Pad Thai - A Thai national dish goes veggie

Pad Thai is one of the two absolute signature dishes of Thai cuisine. It combines the signature tastes of Asian cuisine for us Westerners sweet, sour and hot and is therefore the perfect Asian dish for many of us!

The history of Pad Thai

Originally, Pad Thai is a simple fried noodle dish from Ayuthiya in Thailand. During the second world war, Prime Minister Luang Phibul Songkhram declared that dish as a national dish to keep the rice consumption low. Because rice noodles could be made from broken rice easily. Even today Pad Thai is one of the most common and popular dishes sold by street food stalls. Some ingredients may vary, but this dish made Thai food famous all over the world. 

 

Here I introduce a vegetarian version of Pad Thai, so I do not even mention ingredients like chicken meat, dries shrimps, eggs or fish sauce used in the non-vegetarian version.

 

 

These typical fettuccine-like rice noodles are the base of Phad Thai and available in every Asian food store. I calculated this recipe for one very generous portion or two small portions. Here I took 100 g of noodles.

 

 

I cooked the rice noodles for less than 5 minutes. You may soak the noodles in warm water for a couple of hours alternatively.

 


 

Drain the rice noodles and put them aside. You may rinse the at once after cooking. I prefer rinsing them shortly before I put them into the wok to avoid them sticking together while stirring. 

 


 

Get some Asian chives, wash them and cut then into 5-cm-long pieces. Keep the thicker parts as side dish and the rest to cook with the noodles.

 


 

Get a handful of coriander, wash it, get rid of the stems and chop it. Take one half of it for cooking and the other half for garnishing.

 


 

Get a good handful of unsalted peanuts and gain them in a mortar. If you don't have a mortar, chop them finely. Take one half for cooking and the other half as side dish. 

 


 

Get one red chili. I took a big red one. You may take one or two even hotter bird's eye chillies, too. That would be more Thai. Cut them into small rings. If you don't like it too hot, get rid of the inner stuff of those chilies. It is highly advised to wear latex gloves when handling hot chilies. Avoid touching your eyes while working with chilis at all costs!

 

Put a couple of your chili rings aside for garnish. Put the rest in a small bowl with rice vinegar as side dish. 

 


 

Get 2 limes.
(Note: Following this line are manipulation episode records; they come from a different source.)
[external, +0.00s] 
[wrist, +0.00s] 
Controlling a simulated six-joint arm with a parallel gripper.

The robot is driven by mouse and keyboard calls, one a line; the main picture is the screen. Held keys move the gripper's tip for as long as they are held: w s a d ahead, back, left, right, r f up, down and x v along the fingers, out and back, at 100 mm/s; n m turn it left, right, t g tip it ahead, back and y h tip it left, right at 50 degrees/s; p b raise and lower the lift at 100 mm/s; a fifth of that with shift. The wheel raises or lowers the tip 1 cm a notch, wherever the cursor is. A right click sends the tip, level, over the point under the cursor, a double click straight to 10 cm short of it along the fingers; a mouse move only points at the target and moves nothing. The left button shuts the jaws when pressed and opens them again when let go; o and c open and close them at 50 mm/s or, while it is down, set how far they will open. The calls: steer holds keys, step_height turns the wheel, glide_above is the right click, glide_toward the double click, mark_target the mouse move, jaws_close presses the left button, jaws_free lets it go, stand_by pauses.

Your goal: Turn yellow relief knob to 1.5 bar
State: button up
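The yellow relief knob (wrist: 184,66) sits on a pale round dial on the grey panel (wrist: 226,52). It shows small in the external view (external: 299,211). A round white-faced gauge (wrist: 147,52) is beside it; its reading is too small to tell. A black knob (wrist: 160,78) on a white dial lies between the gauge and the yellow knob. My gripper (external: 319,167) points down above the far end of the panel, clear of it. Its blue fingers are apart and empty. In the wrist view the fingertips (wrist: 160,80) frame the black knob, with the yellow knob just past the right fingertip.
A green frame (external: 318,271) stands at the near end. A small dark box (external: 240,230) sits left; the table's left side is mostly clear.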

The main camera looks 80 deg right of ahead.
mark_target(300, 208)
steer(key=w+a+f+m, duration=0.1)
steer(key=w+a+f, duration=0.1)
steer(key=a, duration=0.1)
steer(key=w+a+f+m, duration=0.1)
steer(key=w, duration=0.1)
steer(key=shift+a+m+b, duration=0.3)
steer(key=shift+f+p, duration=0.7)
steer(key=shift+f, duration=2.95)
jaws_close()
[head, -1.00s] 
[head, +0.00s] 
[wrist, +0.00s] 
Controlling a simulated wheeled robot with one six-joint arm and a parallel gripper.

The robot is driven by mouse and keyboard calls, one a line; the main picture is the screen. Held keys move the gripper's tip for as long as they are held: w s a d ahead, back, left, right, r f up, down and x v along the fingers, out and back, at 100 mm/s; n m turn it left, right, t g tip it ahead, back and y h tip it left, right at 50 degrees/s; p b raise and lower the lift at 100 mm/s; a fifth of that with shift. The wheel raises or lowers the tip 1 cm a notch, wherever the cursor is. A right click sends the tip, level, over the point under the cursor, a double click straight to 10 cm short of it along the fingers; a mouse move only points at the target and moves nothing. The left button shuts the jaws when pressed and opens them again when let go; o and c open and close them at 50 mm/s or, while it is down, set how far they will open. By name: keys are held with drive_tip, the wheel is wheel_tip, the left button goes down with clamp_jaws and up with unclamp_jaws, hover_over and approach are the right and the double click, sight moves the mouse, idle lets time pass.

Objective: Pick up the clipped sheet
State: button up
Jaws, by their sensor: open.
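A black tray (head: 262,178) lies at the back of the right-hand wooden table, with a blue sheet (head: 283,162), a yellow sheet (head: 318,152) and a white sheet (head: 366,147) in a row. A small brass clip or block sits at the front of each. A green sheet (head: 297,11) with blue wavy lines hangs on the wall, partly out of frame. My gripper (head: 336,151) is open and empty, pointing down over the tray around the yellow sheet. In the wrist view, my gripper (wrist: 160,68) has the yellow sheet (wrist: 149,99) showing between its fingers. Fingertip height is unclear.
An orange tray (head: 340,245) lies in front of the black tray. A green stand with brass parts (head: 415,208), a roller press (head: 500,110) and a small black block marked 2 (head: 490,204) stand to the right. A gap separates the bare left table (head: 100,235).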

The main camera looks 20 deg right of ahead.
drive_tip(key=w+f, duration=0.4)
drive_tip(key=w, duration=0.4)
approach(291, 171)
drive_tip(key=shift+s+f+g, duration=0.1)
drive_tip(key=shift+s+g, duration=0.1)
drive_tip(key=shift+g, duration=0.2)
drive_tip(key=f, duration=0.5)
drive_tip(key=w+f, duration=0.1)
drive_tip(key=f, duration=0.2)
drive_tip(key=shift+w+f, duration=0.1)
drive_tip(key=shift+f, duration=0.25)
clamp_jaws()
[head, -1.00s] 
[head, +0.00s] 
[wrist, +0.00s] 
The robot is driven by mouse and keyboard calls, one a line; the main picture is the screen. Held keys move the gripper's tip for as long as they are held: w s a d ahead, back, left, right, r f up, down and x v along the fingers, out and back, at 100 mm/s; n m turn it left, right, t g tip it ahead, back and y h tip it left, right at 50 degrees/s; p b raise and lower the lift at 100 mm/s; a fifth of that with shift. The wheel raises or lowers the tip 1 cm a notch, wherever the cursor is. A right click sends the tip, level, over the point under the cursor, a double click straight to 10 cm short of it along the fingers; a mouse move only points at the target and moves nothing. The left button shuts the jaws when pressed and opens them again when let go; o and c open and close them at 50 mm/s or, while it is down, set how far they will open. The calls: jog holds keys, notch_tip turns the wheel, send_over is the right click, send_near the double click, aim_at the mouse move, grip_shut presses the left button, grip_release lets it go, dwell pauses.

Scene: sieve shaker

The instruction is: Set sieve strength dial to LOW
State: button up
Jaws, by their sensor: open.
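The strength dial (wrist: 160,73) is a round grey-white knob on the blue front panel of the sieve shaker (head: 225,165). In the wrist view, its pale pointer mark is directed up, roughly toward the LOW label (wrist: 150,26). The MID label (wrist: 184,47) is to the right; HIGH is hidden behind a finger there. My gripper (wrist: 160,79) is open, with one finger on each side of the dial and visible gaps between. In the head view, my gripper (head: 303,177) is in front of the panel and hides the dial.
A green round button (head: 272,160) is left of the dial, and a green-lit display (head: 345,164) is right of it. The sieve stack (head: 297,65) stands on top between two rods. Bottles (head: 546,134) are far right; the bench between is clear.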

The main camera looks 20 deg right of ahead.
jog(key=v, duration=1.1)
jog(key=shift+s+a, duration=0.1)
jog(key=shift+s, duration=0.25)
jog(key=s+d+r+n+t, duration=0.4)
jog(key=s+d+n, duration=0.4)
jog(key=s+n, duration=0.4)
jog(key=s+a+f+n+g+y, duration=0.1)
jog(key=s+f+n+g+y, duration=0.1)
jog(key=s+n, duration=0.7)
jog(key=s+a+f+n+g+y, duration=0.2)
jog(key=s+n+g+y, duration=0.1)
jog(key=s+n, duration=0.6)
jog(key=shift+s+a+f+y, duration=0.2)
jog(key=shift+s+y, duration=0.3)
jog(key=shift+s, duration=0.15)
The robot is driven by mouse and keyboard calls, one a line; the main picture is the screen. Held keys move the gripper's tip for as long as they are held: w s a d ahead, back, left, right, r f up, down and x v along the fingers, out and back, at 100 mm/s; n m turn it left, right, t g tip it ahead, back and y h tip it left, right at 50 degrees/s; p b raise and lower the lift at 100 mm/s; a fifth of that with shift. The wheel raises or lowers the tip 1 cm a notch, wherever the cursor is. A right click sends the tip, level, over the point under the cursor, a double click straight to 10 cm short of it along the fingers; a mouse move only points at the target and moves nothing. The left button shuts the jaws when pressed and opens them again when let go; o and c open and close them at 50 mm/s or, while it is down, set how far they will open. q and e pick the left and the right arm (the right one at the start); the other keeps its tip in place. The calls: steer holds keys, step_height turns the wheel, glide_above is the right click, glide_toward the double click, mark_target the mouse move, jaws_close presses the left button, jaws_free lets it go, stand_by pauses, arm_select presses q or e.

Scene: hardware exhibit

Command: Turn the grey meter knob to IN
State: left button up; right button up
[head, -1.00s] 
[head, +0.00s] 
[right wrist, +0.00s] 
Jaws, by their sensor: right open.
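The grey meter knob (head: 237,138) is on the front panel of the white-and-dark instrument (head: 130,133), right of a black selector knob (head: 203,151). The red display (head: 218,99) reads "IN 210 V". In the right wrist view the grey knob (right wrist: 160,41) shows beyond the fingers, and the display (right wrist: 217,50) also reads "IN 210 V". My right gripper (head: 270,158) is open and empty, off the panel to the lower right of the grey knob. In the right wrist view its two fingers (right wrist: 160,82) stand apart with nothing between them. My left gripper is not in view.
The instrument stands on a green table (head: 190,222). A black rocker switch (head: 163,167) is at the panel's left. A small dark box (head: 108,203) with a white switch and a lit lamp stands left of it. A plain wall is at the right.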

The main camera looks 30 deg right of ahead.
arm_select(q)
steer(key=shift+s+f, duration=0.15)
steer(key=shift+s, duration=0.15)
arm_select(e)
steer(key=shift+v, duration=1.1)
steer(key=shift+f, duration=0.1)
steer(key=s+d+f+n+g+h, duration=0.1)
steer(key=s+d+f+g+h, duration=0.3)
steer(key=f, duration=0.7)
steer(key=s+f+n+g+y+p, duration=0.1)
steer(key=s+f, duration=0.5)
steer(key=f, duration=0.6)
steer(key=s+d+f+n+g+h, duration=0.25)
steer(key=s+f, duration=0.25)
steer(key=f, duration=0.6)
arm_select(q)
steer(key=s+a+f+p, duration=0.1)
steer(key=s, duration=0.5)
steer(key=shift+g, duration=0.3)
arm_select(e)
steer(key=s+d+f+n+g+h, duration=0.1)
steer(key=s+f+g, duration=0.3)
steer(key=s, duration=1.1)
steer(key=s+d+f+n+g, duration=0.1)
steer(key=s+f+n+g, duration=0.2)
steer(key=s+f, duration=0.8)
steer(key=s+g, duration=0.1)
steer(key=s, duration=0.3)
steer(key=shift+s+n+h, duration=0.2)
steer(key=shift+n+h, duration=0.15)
Squeeze one or one and a half (accordingly to your taste) to get some juice for the sauce. Cut the rest into quarters for garnishing.

 

You may use kaffir limes as well. They are more intense and, again, more Thai. 

 


 

Dry one block of tofu in a kitchen towel. Cut it into dices. I took again a handful of tofu.

 

As additional ingredient, keep a big handful of soy beam sprouts ready.

 

To sauce or not to sauce...

Not every version of Pad Thai is cooked with sauce. The original from Ayuthiya is a dry stir-fry. The most street stalls sell it with sauce and it can be quite greasy.

 

If you opt for the sauce, you can cook the sauce yourself or you can rely on convenience. It depends, how often you cook Pad Thai and how often you cook with tamarind in general. If you do this oftenly, fresh cooking would be more advisable and can be better quality.

 

 


 

For this recipe Pad-Thai-sauce consists 1 or 2 cloves of garlic, 3 to 4 table spoons of tamarind sauce, one table spoon sugar and 2 table spoons of soy sauce in general. Everything is cooked together in the wok with the other ingredients.

 


 

When choosing ready-to-use Pad-Thai-sauce, use best quality without artificial flavours or even MSG. And yes, there are some vegan Pad Thai sauces out there.

 

So let's get the real cooking started!

 

 

 

Heat some coconut oil in the wok.

 

 

Fry the tofu until it's golden. Don't mind, if the tofu gets scrambled. It might even look like scrambled eggs from the non-vegan version. If you can eat eggs, take the tofu out after frying. Fry and scramble one egg and add the other ingredients like indicated, including the tofu.

 



 

Add the other ingredients one after another and stir each shortly in the wok. 

 

 

Add your sauce and stir everything well for a minute...you're almost ready!

 


Yeah, baby, you're ready to serve. Garnish your Pad Thai with coriander, limes and chilis. Serve with the side dishes to spice your meal up once more. Enjoy!